**WHAT IS BEING ASKED**
Return the listing below in full, with every line exactly as it is.

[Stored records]
◇ ◇ ◇ ◇

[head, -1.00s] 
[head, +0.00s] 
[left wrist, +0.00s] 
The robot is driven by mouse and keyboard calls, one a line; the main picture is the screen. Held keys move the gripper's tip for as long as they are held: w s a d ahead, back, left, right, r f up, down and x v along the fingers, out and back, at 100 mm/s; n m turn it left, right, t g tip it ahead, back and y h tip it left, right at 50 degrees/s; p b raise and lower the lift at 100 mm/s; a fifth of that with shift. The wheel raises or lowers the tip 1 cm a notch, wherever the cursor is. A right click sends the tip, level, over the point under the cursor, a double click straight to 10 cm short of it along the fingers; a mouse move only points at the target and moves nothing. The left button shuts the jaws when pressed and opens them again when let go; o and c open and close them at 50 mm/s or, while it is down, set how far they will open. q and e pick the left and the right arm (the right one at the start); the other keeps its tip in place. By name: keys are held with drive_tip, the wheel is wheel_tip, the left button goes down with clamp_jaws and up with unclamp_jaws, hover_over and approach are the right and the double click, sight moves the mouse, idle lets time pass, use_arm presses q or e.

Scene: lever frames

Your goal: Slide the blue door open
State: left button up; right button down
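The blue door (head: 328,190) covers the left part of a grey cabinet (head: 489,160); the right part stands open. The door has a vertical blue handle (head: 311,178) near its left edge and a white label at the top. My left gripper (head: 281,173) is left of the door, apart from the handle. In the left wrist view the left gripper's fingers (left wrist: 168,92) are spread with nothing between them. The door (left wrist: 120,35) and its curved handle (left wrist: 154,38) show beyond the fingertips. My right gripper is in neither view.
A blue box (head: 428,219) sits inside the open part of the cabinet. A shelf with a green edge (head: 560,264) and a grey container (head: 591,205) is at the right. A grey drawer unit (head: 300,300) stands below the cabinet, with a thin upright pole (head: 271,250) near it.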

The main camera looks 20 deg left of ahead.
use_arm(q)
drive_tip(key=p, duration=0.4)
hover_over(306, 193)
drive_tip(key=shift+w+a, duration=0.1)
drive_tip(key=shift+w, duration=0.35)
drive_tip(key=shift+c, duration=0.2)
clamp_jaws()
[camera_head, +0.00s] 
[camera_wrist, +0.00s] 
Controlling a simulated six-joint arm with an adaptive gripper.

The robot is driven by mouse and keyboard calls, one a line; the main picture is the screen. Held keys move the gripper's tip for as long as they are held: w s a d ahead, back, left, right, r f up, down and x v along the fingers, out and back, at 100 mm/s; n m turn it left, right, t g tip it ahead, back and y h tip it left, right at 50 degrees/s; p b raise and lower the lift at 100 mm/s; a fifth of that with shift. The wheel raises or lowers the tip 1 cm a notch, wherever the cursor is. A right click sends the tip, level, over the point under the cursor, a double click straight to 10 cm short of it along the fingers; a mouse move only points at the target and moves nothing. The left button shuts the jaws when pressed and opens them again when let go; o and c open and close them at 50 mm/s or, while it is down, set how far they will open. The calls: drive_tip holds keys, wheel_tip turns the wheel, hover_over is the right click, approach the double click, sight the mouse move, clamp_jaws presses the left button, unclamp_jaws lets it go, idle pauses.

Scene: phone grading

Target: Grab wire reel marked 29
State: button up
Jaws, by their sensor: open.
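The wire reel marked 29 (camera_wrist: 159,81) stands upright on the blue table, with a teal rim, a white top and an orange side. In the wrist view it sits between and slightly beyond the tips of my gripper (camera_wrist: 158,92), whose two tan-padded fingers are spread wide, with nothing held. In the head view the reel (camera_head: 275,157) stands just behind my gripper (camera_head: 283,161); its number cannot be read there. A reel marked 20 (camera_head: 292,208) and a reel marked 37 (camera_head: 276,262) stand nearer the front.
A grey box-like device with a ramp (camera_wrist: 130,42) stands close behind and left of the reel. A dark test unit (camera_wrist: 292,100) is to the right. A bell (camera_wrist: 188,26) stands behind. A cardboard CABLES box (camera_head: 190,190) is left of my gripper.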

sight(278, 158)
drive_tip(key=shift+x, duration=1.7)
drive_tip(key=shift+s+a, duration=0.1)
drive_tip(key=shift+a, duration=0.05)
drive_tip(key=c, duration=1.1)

◇ ◇ ◇ ◇

**OUTPUT OF THE TASK**
[head, -1.00s] 
[head, +0.00s] 
[left wrist, +0.00s] 
The robot is driven by mouse and keyboard calls, one a line; the main picture is the screen. Held keys move the gripper's tip for as long as they are held: w s a d ahead, back, left, right, r f up, down and x v along the fingers, out and back, at 100 mm/s; n m turn it left, right, t g tip it ahead, back and y h tip it left, right at 50 degrees/s; p b raise and lower the lift at 100 mm/s; a fifth of that with shift. The wheel raises or lowers the tip 1 cm a notch, wherever the cursor is. A right click sends the tip, level, over the point under the cursor, a double click straight to 10 cm short of it along the fingers; a mouse move only points at the target and moves nothing. The left button shuts the jaws when pressed and opens them again when let go; o and c open and close them at 50 mm/s or, while it is down, set how far they will open. q and e pick the left and the right arm (the right one at the start); the other keeps its tip in place. By name: keys are held with drive_tip, the wheel is wheel_tip, the left button goes down with clamp_jaws and up with unclamp_jaws, hover_over and approach are the right and the double click, sight moves the mouse, idle lets time pass, use_arm presses q or e.

Scene: lever frames

Your goal: Slide the blue door open
State: left button up; right button down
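The blue door (head: 328,190) covers the left part of a grey cabinet (head: 489,160); the right part stands open. The door has a vertical blue handle (head: 311,178) near its left edge and a white label at the top. My left gripper (head: 281,173) is left of the door, apart from the handle. In the left wrist view the left gripper's fingers (left wrist: 168,92) are spread with nothing between them. The door (left wrist: 120,35) and its curved handle (left wrist: 154,38) show beyond the fingertips. My right gripper is in neither view.
A blue box (head: 428,219) sits inside the open part of the cabinet. A shelf with a green edge (head: 560,264) and a grey container (head: 591,205) is at the right. A grey drawer unit (head: 300,300) stands below the cabinet, with a thin upright pole (head: 271,250) near it.

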The main camera looks 20 deg left of ahead.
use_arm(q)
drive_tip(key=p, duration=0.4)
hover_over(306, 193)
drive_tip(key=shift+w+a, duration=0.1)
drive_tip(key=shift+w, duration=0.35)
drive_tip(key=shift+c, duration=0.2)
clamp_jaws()
[camera_head, +0.00s] 
[camera_wrist, +0.00s] 
Controlling a simulated six-joint arm with an adaptive gripper.

The robot is driven by mouse and keyboard calls, one a line; the main picture is the screen. Held keys move the gripper's tip for as long as they are held: w s a d ahead, back, left, right, r f up, down and x v along the fingers, out and back, at 100 mm/s; n m turn it left, right, t g tip it ahead, back and y h tip it left, right at 50 degrees/s; p b raise and lower the lift at 100 mm/s; a fifth of that with shift. The wheel raises or lowers the tip 1 cm a notch, wherever the cursor is. A right click sends the tip, level, over the point under the cursor, a double click straight to 10 cm short of it along the fingers; a mouse move only points at the target and moves nothing. The left button shuts the jaws when pressed and opens them again when let go; o and c open and close them at 50 mm/s or, while it is down, set how far they will open. The calls: drive_tip holds keys, wheel_tip turns the wheel, hover_over is the right click, approach the double click, sight the mouse move, clamp_jaws presses the left button, unclamp_jaws lets it go, idle pauses.

Scene: phone grading

Target: Grab wire reel marked 29
State: button up
Jaws, by their sensor: open.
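The wire reel marked 29 (camera_wrist: 159,81) stands upright on the blue table, with a teal rim, a white top and an orange side. In the wrist view it sits between and slightly beyond the tips of my gripper (camera_wrist: 158,92), whose two tan-padded fingers are spread wide, with nothing held. In the head view the reel (camera_head: 275,157) stands just behind my gripper (camera_head: 283,161); its number cannot be read there. A reel marked 20 (camera_head: 292,208) and a reel marked 37 (camera_head: 276,262) stand nearer the front.
A grey box-like device with a ramp (camera_wrist: 130,42) stands close behind and left of the reel. A dark test unit (camera_wrist: 292,100) is to the right. A bell (camera_wrist: 188,26) stands behind. A cardboard CABLES box (camera_head: 190,190) is left of my gripper.

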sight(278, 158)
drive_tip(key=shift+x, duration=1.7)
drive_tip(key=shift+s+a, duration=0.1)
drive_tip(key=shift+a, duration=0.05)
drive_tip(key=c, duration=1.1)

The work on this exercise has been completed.